WORK TO COMPLETE => Lines before the one containing "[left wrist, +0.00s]" are excluded. Repeat that line and every line after it, exactly.

┄┄┄┄┄┄┄┄┄┄

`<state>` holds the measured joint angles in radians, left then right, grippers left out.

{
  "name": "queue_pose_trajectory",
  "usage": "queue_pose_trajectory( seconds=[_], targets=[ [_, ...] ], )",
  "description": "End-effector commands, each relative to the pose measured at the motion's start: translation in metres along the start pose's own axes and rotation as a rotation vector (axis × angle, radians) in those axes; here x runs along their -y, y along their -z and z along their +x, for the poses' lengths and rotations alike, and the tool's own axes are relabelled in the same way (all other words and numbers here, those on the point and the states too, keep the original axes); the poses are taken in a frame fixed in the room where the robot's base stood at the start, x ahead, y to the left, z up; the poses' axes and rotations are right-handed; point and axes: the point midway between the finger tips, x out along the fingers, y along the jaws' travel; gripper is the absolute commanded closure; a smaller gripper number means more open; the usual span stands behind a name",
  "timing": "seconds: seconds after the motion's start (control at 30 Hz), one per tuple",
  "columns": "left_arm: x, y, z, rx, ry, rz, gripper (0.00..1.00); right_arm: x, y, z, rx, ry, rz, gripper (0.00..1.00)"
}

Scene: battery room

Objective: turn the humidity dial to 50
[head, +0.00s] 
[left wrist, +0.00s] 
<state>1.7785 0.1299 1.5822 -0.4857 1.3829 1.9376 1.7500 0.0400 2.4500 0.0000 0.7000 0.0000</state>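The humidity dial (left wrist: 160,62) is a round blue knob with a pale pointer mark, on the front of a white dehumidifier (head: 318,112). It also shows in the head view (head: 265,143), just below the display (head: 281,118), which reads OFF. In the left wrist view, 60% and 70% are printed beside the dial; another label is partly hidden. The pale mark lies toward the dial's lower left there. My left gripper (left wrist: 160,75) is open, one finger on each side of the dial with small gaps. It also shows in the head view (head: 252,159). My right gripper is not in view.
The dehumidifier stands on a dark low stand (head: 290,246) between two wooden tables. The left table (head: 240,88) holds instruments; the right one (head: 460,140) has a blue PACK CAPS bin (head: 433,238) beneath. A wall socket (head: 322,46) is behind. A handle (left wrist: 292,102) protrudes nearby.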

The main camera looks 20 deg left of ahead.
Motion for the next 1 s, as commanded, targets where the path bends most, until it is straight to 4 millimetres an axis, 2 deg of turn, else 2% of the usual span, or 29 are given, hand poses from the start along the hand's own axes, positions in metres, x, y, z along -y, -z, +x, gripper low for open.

┄┄┄┄┄┄┄┄┄┄

SOLUTION FOR THIS EXERCISE =>
[left wrist, +0.00s] 
<state>1.7785 0.1299 1.5822 -0.4857 1.3829 1.9376 1.7500 0.0400 2.4500 0.0000 0.7000 0.0000</state>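The humidity dial (left wrist: 160,62) is a round blue knob with a pale pointer mark, on the front of a white dehumidifier (head: 318,112). It also shows in the head view (head: 265,143), just below the display (head: 281,118), which reads OFF. In the left wrist view, 60% and 70% are printed beside the dial; another label is partly hidden. The pale mark lies toward the dial's lower left there. My left gripper (left wrist: 160,75) is open, one finger on each side of the dial with small gaps. It also shows in the head view (head: 252,159). My right gripper is not in view.
The dehumidifier stands on a dark low stand (head: 290,246) between two wooden tables. The left table (head: 240,88) holds instruments; the right one (head: 460,140) has a blue PACK CAPS bin (head: 433,238) beneath. A wall socket (head: 322,46) is behind. A handle (left wrist: 292,102) protrudes nearby.

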The main camera looks 20 deg left of ahead.
Motion for the next 1 s, as commanded, targets where the path bends most, until it is straight to 4 millimetres an axis, 2 deg of turn, else 2% of the usual span, or 29 are given, hand poses from the start along the hand's own axes, positions in metres, x, y, z along -y, -z, +x, gripper low for open.

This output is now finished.